Those cornflakes in your computer

I wouldn't recognize a silicon chip if you put one on my breakfast plate. But I know that it is already affecting my life and will probably affect the world -- maybe transform it. It becomes the symbol of all the mysterious new technical process that hurry us into a new era. In a way the Model T did that. It put the world on wheels, created suburban sprawl, and made young folks independent of their families. But Model Ts were easy to understand compared to the new technology. How did it get started?

The time is 1946; the place, the Moore School of Engineering in Pennsylvania. An experiment has been rigged up. It is called Electronic Numerical Integrator and Calculator (ENIAC). It occupies a large room and contains 18,000 vacuum tubes, and the contraption consumes enough energy to drive a locomotive. What is it? Why, it is a kind of electronic syperbrain: Feed in the questions, press buttons, and out pop answers that would otherwise take weeks or months.

Fine. And today an equivalent computer fits into a pocket, costs less than $ 100 and runs on flashlight batteries. Such are the dimensions of the microelectronic revolution, observes Colin Norman, who has just prepared a 63 -page pamphlet for the Worldwatch Institute, a nonprofit research organization of this city.

How did they do it? Mr. Norman explains it, and I still haven't the least idea. But that doesn't mean that I'm not awed. It started back in 1946-47 with the development of the trnasistor. (I am supposed to know what a transistor is, but please get somebody else to explain it.) Anyway, it is the "building block of all modern electronics," and it swiftly rendered obsolete much of the circuitry on which electronic equipment had hitherto been based. Ah, here's the explanation, I will give it in Mr. Norman's words:

"transistors consist of semiconductor material -- usually silicon -- to which minute quantities of impurities such as phosphorus or boron have been added in discrete regions. The impurities alter the electrical properties of the semiconductor, causing it to conduct electricity when it is subjected to sufficiently large voltages.Transistors usually function like tiny electronic switches, shuttling electrical circuits."
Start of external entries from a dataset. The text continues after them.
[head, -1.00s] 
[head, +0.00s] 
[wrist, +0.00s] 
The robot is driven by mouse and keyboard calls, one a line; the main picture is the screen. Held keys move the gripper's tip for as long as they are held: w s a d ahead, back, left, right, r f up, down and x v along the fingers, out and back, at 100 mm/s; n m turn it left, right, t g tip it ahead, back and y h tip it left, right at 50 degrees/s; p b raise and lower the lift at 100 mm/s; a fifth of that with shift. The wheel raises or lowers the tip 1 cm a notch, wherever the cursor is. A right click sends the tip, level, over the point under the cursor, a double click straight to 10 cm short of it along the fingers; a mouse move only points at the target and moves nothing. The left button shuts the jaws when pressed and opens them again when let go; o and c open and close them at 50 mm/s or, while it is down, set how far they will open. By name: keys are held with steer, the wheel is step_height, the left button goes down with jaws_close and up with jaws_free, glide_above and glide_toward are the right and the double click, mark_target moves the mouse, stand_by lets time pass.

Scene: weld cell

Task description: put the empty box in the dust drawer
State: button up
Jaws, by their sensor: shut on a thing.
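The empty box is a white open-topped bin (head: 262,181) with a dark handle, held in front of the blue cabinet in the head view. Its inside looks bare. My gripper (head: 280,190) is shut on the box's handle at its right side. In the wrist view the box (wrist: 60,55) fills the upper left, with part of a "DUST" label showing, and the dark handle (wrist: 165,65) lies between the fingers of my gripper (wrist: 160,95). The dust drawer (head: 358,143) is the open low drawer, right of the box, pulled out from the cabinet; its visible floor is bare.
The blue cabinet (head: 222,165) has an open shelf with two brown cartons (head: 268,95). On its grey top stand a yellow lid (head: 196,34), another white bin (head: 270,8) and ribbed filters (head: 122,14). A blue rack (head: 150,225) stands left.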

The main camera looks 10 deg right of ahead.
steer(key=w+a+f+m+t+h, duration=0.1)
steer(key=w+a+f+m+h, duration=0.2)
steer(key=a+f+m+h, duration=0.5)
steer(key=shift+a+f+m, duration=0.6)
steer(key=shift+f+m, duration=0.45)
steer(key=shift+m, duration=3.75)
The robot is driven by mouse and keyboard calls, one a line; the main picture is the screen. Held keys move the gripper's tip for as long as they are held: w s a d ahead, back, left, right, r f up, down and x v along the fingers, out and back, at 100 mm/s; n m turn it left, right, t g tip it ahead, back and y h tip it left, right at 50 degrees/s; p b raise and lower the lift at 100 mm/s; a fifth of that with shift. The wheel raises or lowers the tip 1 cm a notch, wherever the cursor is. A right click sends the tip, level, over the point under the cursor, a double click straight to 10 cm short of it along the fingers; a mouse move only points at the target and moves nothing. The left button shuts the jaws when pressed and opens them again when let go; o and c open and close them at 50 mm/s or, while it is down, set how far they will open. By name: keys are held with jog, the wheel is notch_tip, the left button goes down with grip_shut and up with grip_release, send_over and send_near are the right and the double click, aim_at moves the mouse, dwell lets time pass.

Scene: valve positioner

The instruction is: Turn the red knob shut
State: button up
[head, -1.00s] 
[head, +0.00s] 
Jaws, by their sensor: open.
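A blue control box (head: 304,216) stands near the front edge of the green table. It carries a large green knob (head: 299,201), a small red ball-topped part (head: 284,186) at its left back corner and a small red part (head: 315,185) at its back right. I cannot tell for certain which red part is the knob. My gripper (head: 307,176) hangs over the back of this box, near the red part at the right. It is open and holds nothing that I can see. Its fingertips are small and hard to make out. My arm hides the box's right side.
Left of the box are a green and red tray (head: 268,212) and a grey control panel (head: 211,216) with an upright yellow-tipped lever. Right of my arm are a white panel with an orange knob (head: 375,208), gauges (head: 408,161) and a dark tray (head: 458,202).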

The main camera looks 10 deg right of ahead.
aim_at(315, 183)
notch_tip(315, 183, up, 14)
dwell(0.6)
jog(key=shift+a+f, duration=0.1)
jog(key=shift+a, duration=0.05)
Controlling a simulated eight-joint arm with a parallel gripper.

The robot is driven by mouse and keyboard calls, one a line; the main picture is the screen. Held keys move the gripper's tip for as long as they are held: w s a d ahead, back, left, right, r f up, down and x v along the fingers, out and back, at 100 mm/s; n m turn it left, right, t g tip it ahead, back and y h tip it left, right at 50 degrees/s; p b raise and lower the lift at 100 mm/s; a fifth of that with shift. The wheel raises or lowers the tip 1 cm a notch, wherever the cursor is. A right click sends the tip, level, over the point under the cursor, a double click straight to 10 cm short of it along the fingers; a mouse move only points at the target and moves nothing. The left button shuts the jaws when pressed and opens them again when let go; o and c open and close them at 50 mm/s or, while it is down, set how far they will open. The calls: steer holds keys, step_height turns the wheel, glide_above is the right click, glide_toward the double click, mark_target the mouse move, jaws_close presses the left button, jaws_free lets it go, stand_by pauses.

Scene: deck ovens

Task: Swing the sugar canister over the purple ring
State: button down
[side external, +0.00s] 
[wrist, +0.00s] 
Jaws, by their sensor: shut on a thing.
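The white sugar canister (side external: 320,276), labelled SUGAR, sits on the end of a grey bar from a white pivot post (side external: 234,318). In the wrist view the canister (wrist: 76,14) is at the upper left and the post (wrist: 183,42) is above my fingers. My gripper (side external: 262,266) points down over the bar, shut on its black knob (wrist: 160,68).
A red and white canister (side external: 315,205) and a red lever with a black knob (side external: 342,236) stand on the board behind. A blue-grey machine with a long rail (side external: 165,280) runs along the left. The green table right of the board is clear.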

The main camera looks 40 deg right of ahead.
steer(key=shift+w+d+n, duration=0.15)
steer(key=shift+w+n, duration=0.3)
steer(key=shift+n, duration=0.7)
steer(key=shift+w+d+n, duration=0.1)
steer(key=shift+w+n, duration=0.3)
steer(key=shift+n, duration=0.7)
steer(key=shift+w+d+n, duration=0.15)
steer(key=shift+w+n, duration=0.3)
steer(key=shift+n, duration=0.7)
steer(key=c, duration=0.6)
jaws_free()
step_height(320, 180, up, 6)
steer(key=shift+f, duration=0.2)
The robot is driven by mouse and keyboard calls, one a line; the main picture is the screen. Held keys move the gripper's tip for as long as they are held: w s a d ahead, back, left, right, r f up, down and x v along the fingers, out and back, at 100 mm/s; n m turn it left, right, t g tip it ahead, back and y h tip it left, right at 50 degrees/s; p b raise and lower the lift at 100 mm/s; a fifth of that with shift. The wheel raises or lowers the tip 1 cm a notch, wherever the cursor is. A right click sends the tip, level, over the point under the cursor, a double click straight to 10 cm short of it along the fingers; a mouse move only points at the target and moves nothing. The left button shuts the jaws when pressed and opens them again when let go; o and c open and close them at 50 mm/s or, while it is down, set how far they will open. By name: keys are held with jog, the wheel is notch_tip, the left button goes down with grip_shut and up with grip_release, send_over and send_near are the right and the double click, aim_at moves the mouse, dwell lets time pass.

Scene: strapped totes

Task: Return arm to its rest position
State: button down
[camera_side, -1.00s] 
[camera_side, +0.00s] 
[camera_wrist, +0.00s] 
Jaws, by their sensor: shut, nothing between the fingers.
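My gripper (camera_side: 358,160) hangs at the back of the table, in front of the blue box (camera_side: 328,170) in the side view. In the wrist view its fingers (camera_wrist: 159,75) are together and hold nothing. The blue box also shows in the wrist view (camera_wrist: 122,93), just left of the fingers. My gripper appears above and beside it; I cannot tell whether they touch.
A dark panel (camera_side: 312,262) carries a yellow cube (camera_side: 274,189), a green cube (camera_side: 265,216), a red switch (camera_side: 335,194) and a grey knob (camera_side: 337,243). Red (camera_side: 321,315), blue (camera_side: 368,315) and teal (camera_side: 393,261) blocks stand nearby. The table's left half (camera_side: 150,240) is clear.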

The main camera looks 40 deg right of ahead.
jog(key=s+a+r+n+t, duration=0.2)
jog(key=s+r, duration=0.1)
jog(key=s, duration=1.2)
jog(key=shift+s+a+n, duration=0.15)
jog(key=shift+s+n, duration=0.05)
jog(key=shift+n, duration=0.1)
Exactly, I couldn't have put it better myself. And now that you understand transistors let me add that at first there was a lot of trouble about hitching them up together with thousands of electric parts. This problem was got around ingeniously, Mr. Norman explains, with the development of the integrated circuit -- the "centerpiece of microelectronic technology." Let's just clear that up and then we can come back to nontechnical matters:

"In the late fifties, transistors were produced in batches in thin slices of silicon that were later cut into sections, each of which contained a single transistor. Scientists at Texas Instruments and at Fairchild Camera and Instrument Company had the bright idea of wiring the transistors together into a complete circuit while they were still in the slice of silicon." (Editor's comment: That was crafty, eh?) "The result was the first integrated circuit. . . . By 1980, the most densely packed circuits contained close to 100,000 components on a silicon chip measuring just five millimeters across, and the aluminum conductors linking them together were about 30 times thinner than a human hair."

I ask you, what can you say to a statement like that? In brief, in 30 years, an experiment that required a roomful of variegated vacuum tubes and components has been reduced to the size, in Mr. Norman's poetic phrase, "of a cornflake."

The point where the average reader picks all this up is to comprehend that, like it or not, we are in the Electronic Age, where little cornflakes can guide, control, and direct huge machines, production lines, even factories -- robots, in short. You don't have to know how transistors are made or "sliced" off (like bacon) to understand that these robot memories can enormously increase productivity. They can create potentially higher profits and wages and change man's civilization and man's life.

Mr. Norman ponders that at the end. Those funny little cornflakes. They promise a potential array of benefits, and we're just starting. They could be translated, says Mr. Norman, into "a shortened work week, longer vacations, sabbaticals" and things like that. There really is no end.